● **TASK DESCRIPTION**
Pictures stay out; everything else in the records below is copied exactly.

● **DATASET ENTRIES**
◇ ◇ ◇ ◇ ◇

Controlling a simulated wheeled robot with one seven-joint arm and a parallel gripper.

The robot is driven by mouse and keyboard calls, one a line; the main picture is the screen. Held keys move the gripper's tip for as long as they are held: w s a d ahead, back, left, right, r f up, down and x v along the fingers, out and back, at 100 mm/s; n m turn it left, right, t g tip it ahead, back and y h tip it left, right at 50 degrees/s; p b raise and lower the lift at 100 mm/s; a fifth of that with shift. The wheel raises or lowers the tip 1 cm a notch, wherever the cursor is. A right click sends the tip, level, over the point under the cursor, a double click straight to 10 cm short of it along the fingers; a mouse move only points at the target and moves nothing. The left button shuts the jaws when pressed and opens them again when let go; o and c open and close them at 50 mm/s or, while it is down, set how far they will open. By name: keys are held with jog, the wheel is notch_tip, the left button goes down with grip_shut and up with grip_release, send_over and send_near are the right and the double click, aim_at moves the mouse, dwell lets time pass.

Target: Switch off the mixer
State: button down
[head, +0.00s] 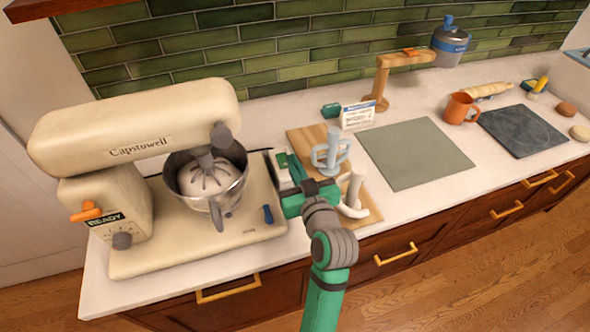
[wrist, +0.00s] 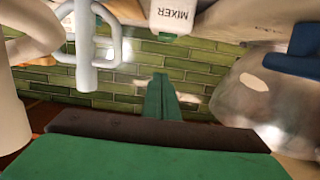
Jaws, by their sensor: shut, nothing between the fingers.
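The cream stand mixer (head: 135,145) stands at the left of the counter with its head lowered over a metal bowl (head: 205,190). Its panel reads READY beside an orange lever (head: 85,212) and a dark knob (head: 122,241). A blue lever (head: 268,214) sits on its base and shows in the wrist view (wrist: 298,52). A white box (head: 283,172) stands right of the mixer; in the wrist view its label reads MIXER (wrist: 172,14). My gripper (head: 290,196) is shut and empty beside this box, partly hiding it. Its green fingertips (wrist: 162,90) show together; contact is unclear.
Pale mixer attachments (head: 331,150) stand on a wooden board (head: 307,141) close right of my gripper. A small sign (head: 357,114), a grey-green mat (head: 416,153), an orange mug (head: 460,108) and a dark slab (head: 522,130) lie further right. The mat is clear.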

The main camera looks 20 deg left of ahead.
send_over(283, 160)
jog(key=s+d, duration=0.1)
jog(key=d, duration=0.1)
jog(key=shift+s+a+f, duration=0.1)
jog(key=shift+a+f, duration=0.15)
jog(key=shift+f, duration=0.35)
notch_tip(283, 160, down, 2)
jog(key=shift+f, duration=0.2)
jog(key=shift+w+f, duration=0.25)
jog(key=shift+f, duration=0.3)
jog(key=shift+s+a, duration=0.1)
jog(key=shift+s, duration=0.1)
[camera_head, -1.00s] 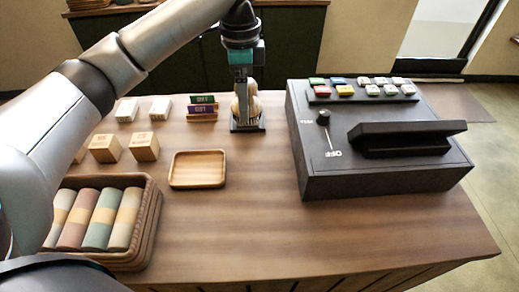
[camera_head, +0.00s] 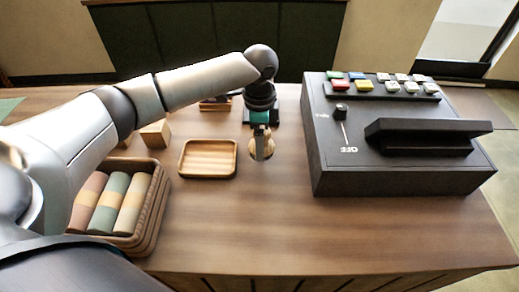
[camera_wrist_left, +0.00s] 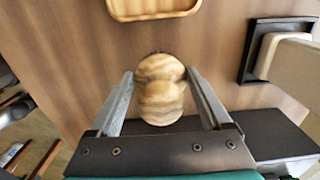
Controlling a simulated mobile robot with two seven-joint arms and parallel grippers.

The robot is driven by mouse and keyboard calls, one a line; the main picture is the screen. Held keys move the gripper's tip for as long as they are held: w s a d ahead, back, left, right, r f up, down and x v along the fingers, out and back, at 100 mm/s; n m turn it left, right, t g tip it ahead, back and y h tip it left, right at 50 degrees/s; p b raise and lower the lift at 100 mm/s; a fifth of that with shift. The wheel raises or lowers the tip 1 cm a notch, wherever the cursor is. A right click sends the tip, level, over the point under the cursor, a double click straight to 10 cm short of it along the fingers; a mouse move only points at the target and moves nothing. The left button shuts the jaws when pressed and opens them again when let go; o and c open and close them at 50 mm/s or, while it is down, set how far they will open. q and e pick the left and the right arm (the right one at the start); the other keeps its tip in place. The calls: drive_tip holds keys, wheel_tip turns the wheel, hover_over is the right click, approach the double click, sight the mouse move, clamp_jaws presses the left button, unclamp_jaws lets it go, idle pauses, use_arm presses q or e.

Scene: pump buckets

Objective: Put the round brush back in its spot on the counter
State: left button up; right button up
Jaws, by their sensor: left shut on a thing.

◇ ◇ ◇ ◇ ◇

● **THE OUTPUT**
Controlling a simulated wheeled robot with one seven-joint arm and a parallel gripper.

The robot is driven by mouse and keyboard calls, one a line; the main picture is the screen. Held keys move the gripper's tip for as long as they are held: w s a d ahead, back, left, right, r f up, down and x v along the fingers, out and back, at 100 mm/s; n m turn it left, right, t g tip it ahead, back and y h tip it left, right at 50 degrees/s; p b raise and lower the lift at 100 mm/s; a fifth of that with shift. The wheel raises or lowers the tip 1 cm a notch, wherever the cursor is. A right click sends the tip, level, over the point under the cursor, a double click straight to 10 cm short of it along the fingers; a mouse move only points at the target and moves nothing. The left button shuts the jaws when pressed and opens them again when let go; o and c open and close them at 50 mm/s or, while it is down, set how far they will open. By name: keys are held with jog, the wheel is notch_tip, the left button goes down with grip_shut and up with grip_release, send_over and send_near are the right and the double click, aim_at moves the mouse, dwell lets time pass.

Target: Switch off the mixer
State: button down
[head, +0.00s] 
[wrist, +0.00s] 
Jaws, by their sensor: shut, nothing between the fingers.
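The cream stand mixer (head: 135,145) stands at the left of the counter with its head lowered over a metal bowl (head: 205,190). Its panel reads READY beside an orange lever (head: 85,212) and a dark knob (head: 122,241). A blue lever (head: 268,214) sits on its base and shows in the wrist view (wrist: 298,52). A white box (head: 283,172) stands right of the mixer; in the wrist view its label reads MIXER (wrist: 172,14). My gripper (head: 290,196) is shut and empty beside this box, partly hiding it. Its green fingertips (wrist: 162,90) show together; contact is unclear.
Pale mixer attachments (head: 331,150) stand on a wooden board (head: 307,141) close right of my gripper. A small sign (head: 357,114), a grey-green mat (head: 416,153), an orange mug (head: 460,108) and a dark slab (head: 522,130) lie further right. The mat is clear.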

The main camera looks 20 deg left of ahead.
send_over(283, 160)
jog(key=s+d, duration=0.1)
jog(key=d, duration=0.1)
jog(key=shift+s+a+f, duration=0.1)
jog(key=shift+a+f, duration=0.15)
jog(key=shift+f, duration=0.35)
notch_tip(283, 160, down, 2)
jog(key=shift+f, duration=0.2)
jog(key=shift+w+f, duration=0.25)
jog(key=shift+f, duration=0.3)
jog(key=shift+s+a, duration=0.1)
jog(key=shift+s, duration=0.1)
[camera_head, -1.00s] 
[camera_head, +0.00s] 
[camera_wrist_left, +0.00s] 
Controlling a simulated mobile robot with two seven-joint arms and parallel grippers.

The robot is driven by mouse and keyboard calls, one a line; the main picture is the screen. Held keys move the gripper's tip for as long as they are held: w s a d ahead, back, left, right, r f up, down and x v along the fingers, out and back, at 100 mm/s; n m turn it left, right, t g tip it ahead, back and y h tip it left, right at 50 degrees/s; p b raise and lower the lift at 100 mm/s; a fifth of that with shift. The wheel raises or lowers the tip 1 cm a notch, wherever the cursor is. A right click sends the tip, level, over the point under the cursor, a double click straight to 10 cm short of it along the fingers; a mouse move only points at the target and moves nothing. The left button shuts the jaws when pressed and opens them again when let go; o and c open and close them at 50 mm/s or, while it is down, set how far they will open. q and e pick the left and the right arm (the right one at the start); the other keeps its tip in place. The calls: drive_tip holds keys, wheel_tip turns the wheel, hover_over is the right click, approach the double click, sight the mouse move, clamp_jaws presses the left button, unclamp_jaws lets it go, idle pauses, use_arm presses q or e.

Scene: pump buckets

Objective: Put the round brush back in its spot on the counter
State: left button up; right button up
Jaws, by their sensor: left shut on a thing.

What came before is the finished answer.